Ted Whitehead
Last Updated on June 7, 2022, by eNotes Editorial. Word Count: 248
[Quadrophenia] is a splendid wallow in ferocious nostalgia: 1963 teenagers stuck in dead-end jobs, lumbered with beaten parents, and trapped in the suffocating British class structure, relieve their frustrations and escape their political identity by assuming the roles of Mods or Rockers, and beat each other up on Brighton beach. The general atmosphere of the early Sixties is accurately established, apart from a few prochronisms designed presumably to avoid alienating the contemporary youth audiences. The political consciousness is nonexistent, but then the political ignorance of the youth of the time was one of the major problems (if you like democracy). That problem is still with us. So is sex….
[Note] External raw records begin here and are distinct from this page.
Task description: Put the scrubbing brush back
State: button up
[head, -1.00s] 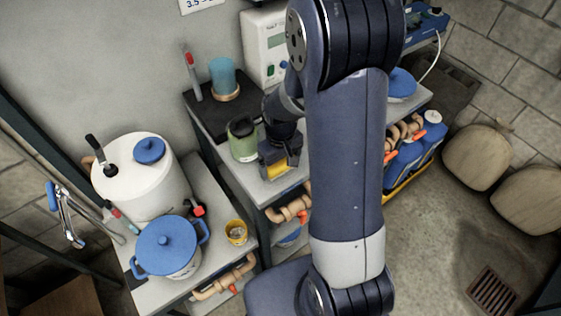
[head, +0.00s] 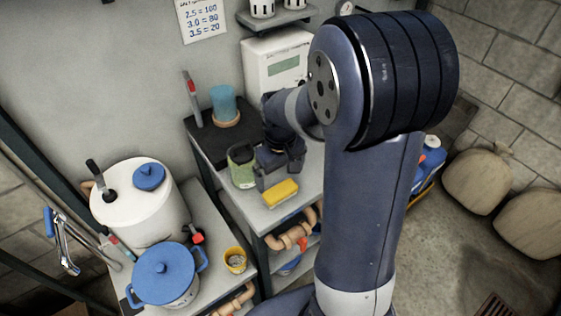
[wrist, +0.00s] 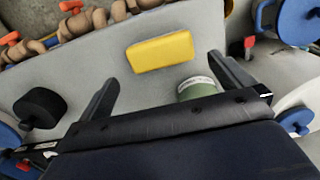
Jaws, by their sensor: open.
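A yellow block (head: 281,193), which I take for the scrubbing brush though no bristles show, lies flat on the grey bench top (head: 252,206) near its front edge. In the wrist view the yellow block (wrist: 160,52) lies just beyond my fingertips, roughly between their lines, with bare surface around it. My gripper (head: 278,176) is open and empty, right behind the block in the head view. Its two spread fingers show in the wrist view (wrist: 163,74), and neither visibly touches the block.
A green jar (head: 242,166) stands close left of my gripper. A blue cup (head: 224,103) and a red-tipped stick (head: 191,98) stand on a black mat behind. A blue-lidded pot (head: 165,272), white tank (head: 140,212) and yellow cup (head: 235,260) stand left. Pipes (head: 290,238) run below the edge.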

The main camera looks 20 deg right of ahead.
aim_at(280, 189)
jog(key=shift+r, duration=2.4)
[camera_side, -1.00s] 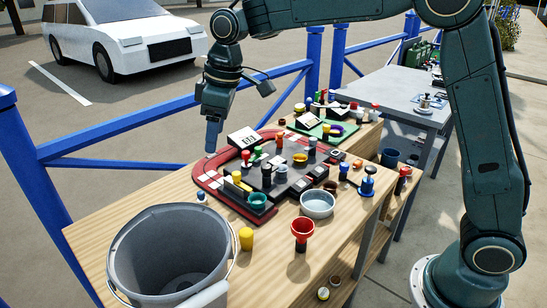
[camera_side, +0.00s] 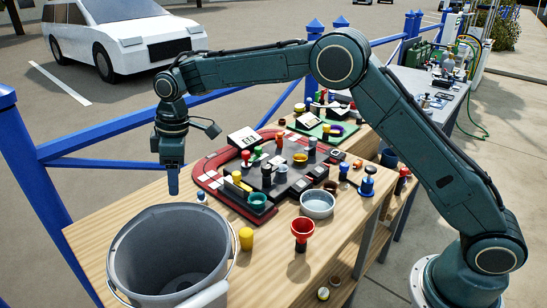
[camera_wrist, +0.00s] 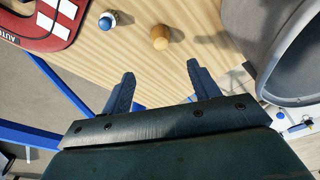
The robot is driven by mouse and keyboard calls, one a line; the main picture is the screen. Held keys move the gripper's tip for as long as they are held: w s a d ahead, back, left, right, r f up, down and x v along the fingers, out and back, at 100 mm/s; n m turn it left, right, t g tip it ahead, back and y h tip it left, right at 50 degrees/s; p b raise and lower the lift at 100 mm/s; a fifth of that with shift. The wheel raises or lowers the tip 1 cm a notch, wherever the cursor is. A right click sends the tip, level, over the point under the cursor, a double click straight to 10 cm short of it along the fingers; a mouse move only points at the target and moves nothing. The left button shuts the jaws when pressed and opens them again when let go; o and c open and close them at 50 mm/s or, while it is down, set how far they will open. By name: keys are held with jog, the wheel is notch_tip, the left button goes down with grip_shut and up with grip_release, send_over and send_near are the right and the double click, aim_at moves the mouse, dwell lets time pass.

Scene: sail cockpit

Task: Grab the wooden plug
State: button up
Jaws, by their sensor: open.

[Sex] lurks in almost every frame of Quadrophenia. It's the propelling force of the narrative. The interesting thing is that it's the men who, for all their brash and violent chauvinism, cling to the concepts of True Love and Monogamy, while it's the girls who want a quick bang in the back alley, the goodbye forever.
Parents are quickly defined as hypocritical champions of a sterile morality….
Punks will be curious about [the film's] early gestures towards anarchism. So, I imagine, will be the more conventional young who are still struggling with the strictures of monogamy and all that….
This Who film is as abrasive as most of the Who music. I hope it has the same kind of success.
Ted Whitehead, "Old Mods," in The Spectator (© 1979 by The Spectator; reprinted by permission of The Spectator), Vol. 243, No. 7884, August 18, 1979, p. 22.